Lamoignon, membre du Parlement avant d’être garde des sceaux, avoit fait connoître ses vues pour la réforme de nos lois ; on le șavoit occupé des moyens de simplifier la procédure et d’en diminuer les longueurs et les frais ; c’étoit, aux yeux de son ancien corps, une espèce d’hostilité qui l’y faisoit craindre et haïr. Brienne, instruit de cette aversion du Parlement pour le garde des sceaux, imagina de lui en promettre le renvoi s’il vouloit se rendre traitable. « Ma lettre de créance est partie, dit-il à Lamoignon après avoir écrit. — Quelle lettre ? demanda Lamoignon. — Celle, lui dit Brienne, où j’ai promis votre disgrâce si l’on se met à la raison ; mais n’en soyez pas moins tranquille. »
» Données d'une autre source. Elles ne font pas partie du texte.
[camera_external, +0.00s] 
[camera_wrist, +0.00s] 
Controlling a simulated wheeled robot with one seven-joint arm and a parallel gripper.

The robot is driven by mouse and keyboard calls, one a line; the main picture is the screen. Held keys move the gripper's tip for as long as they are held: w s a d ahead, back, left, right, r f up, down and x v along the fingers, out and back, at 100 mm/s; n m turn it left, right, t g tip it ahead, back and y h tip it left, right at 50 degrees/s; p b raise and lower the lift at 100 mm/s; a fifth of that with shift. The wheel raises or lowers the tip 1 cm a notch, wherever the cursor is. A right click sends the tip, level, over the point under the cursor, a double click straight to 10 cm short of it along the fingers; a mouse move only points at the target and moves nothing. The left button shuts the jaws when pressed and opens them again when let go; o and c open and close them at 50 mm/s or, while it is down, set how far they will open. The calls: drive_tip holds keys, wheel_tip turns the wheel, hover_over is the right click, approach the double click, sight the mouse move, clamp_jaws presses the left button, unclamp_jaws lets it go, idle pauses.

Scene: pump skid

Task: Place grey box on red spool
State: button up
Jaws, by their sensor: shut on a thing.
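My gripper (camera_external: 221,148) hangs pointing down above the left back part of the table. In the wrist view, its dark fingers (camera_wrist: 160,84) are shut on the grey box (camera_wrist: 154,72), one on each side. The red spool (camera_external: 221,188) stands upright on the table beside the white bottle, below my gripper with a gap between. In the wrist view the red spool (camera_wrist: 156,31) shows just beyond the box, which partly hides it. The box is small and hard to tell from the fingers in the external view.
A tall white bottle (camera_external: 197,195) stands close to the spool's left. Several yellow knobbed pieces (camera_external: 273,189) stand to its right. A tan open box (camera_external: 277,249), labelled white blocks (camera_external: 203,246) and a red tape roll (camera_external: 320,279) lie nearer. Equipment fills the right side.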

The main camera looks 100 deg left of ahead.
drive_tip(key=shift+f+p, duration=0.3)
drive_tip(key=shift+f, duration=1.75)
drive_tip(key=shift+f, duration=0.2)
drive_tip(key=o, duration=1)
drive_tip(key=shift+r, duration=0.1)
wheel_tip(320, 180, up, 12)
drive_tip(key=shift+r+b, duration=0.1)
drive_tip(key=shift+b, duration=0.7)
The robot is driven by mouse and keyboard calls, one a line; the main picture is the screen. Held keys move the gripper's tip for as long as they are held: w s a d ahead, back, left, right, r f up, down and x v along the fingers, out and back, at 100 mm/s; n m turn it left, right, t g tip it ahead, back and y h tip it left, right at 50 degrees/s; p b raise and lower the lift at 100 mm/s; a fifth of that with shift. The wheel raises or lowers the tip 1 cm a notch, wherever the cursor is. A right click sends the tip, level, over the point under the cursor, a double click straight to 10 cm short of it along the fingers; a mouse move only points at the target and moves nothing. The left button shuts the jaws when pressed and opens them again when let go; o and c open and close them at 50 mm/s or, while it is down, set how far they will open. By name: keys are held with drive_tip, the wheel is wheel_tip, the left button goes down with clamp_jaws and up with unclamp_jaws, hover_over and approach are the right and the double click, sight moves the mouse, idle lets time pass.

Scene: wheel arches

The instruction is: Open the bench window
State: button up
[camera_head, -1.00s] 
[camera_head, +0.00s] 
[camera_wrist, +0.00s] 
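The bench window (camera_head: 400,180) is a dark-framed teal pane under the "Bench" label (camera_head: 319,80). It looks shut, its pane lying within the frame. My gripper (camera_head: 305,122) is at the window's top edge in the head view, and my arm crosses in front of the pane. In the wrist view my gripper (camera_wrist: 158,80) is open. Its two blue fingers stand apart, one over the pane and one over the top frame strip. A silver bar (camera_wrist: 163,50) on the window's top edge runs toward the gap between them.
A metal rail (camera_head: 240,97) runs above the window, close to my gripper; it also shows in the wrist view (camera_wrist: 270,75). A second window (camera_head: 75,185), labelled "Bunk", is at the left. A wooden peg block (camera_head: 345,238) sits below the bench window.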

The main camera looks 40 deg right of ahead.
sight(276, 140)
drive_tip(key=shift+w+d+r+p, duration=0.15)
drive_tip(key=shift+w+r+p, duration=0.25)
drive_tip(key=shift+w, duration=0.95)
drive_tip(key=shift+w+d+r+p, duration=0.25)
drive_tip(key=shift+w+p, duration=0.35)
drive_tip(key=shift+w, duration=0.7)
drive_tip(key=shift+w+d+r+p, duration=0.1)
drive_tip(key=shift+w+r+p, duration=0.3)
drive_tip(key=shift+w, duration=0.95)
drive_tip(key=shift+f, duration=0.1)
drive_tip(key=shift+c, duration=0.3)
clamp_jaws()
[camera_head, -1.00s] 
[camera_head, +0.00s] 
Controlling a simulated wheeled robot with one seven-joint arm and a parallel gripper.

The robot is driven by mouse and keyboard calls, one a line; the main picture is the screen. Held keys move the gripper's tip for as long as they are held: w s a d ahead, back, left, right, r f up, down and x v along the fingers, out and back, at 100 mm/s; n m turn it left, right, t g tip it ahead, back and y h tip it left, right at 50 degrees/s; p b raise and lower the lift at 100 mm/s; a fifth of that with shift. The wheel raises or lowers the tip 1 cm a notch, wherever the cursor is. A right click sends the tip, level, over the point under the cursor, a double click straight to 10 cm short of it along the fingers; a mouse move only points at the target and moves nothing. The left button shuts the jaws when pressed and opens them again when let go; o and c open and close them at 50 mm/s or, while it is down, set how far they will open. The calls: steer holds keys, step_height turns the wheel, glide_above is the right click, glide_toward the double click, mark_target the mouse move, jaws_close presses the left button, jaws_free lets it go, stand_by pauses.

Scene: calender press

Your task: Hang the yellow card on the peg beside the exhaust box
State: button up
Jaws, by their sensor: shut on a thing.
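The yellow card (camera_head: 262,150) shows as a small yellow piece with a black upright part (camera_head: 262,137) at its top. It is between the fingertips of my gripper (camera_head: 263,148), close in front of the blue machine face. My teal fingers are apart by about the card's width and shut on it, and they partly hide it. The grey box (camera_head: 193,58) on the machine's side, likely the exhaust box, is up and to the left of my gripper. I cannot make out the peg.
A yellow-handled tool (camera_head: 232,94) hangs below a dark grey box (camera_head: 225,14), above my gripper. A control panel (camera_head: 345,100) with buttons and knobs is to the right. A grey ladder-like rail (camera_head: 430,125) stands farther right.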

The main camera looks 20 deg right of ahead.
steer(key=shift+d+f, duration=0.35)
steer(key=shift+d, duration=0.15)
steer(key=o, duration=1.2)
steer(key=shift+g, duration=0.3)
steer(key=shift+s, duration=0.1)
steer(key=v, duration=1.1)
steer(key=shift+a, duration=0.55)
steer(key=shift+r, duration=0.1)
La lettre arrive à Troyes ; elle est communiquée, et une révolution soudaine s’opère dans tous les esprits. On se persuade que l’exil, les coups d’autorité, le despotisme du ministre, viennent de celui qui médite dès longtemps la ruine de la magistrature. « Brienne, livré à lui-même, auroit été plus foible et plus timide ; ce caractère de vigueur qu’on lui voyoit prendre et quitter à tous momens n’étoit pas le sien ; il l’empruntoit de Lamoignon ; c’étoit lui qu’il falloit détruire ; rien ne devoit coûter pour perdre l’ennemi commun. » Ce fut à cette condition que passa l’édit des vingtièmes : car, pour ceux de l’impôt territorial et du timbre, il avoit fallu que Brienne consentît à les retirer. Mais il comptoit sur un emprunt considérable ; et c’étoit pour lui un triomphe que d’avoir abusé et ramené le Parlement. Je ne dois pas omettre que, pour se donner plus de poids et de dignité dans sa négociation, il avoit voulu engager le roi à le nommer premier ministre, et que l’issue de cette tentative, d’abord assez mal accueillie, fut d’être déclaré ministre principal.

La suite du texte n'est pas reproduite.